“A trip to the smallest, but least crowded Giant Sequoia grove in Yosemite National Park.”
— David Hitchcock
Highway 120 can be closed or under chain restrictions in the winter and early spring. Make sure to carry chains with you in the winter. You can check road conditions atnps.gov/yose/planyourvisit/…
or by dialing 1-209-372-0200, dialing extensions 1/1.
Features: River/Creek — Wildlife
Dogs: No Dogs
The trail is relatively clear of obstacles, although it is all downhill until you get to the grove and you have to turn around to get back. Since it follows an old road, it's not bad for running.
The smallest of the three Giant Sequoia groves in Yosemite National Park, the grove consists of just over 20 mature trees, but it's probably the least crowded. The trailhead is located on the right on Highway 120, 4.25 miles east of the Big Oak Flat Entrance Station. There is a small parking lot where you can leave your car.
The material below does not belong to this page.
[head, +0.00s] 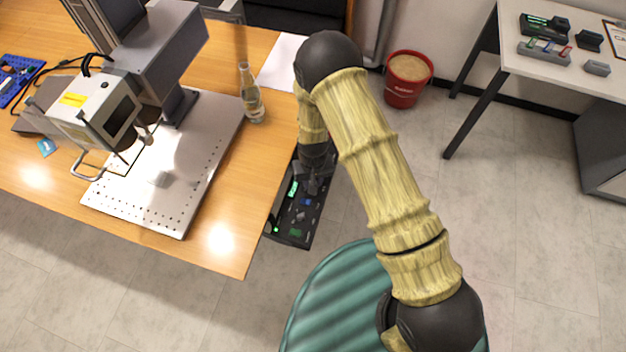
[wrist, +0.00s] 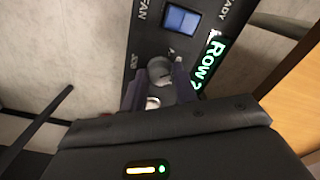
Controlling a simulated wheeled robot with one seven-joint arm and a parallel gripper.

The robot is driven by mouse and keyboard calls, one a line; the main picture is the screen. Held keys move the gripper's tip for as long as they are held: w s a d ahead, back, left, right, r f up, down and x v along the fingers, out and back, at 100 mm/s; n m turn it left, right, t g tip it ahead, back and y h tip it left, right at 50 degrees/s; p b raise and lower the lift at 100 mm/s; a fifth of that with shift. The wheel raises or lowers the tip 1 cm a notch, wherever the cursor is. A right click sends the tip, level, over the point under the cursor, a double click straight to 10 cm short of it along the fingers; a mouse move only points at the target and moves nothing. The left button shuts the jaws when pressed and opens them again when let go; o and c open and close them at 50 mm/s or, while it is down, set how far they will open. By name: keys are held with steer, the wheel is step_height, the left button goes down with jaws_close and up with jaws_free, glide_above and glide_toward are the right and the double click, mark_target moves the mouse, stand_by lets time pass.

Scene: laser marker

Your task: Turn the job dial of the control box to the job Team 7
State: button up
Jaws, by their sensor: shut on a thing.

The trail leaves the back of the parking lot and follows the Old Coulterville Road for the first part of the trip. It's fairly level for the first half mile. Then the trail begins its descent to the grove (roughly 600 feet of elevation loss). At roughly 3/4 of a mile, the trail to the grove branches off to the left through a forest of firs, sugar pines, and dogwoods. Running parallel to Moss Creek for a little bit, the trail finally arrives at the first set of Giant Sequoias at 1.4 miles. They live in a relatively dry gully where water flows in the wet season, providing nourishment for these thirsty giants. The Giant Sequoias have wide root systems that allow them to soak up lots of water.
As the trail continues, several more Giant Sequoias can be seen along the trail. At around 1.5 miles, the trail arrives at a cabin that was completed in 1935 and used by park superintendents as a summer retreat. It's a good place to rest before exploring a little further or returning to your vehicle. 200 yards down the trail, you encounter the last mature tree in the grove and the end of the trail. In this lower section of the grove, there are a large number of saplings even though they are hard to identify because they are easily confused with incense-cedars. There are about 200 young trees growing in the grove, whether you recognize them or not. It takes centuries for these trees to become giants like their mature, older siblings.
At this point, most people return to their cars via the path that they followed to get to the grove. If you are looking to continue your adventure, the Old Coulterville Road continues to descend, although the trail is less maintained from this point forward.
This trail is open in the winter and available for snowshoeing. Overnight trips can be arranged on certain dates through the Yosemite Conservancy.
Flora & Fauna
Giant Sequoias are the star of the show, but there are a variety of trees, including incense-cedars, Douglas Firs, white firs, sugar pines, and dogwoods.
Western Azaleas can be seen in the spring time.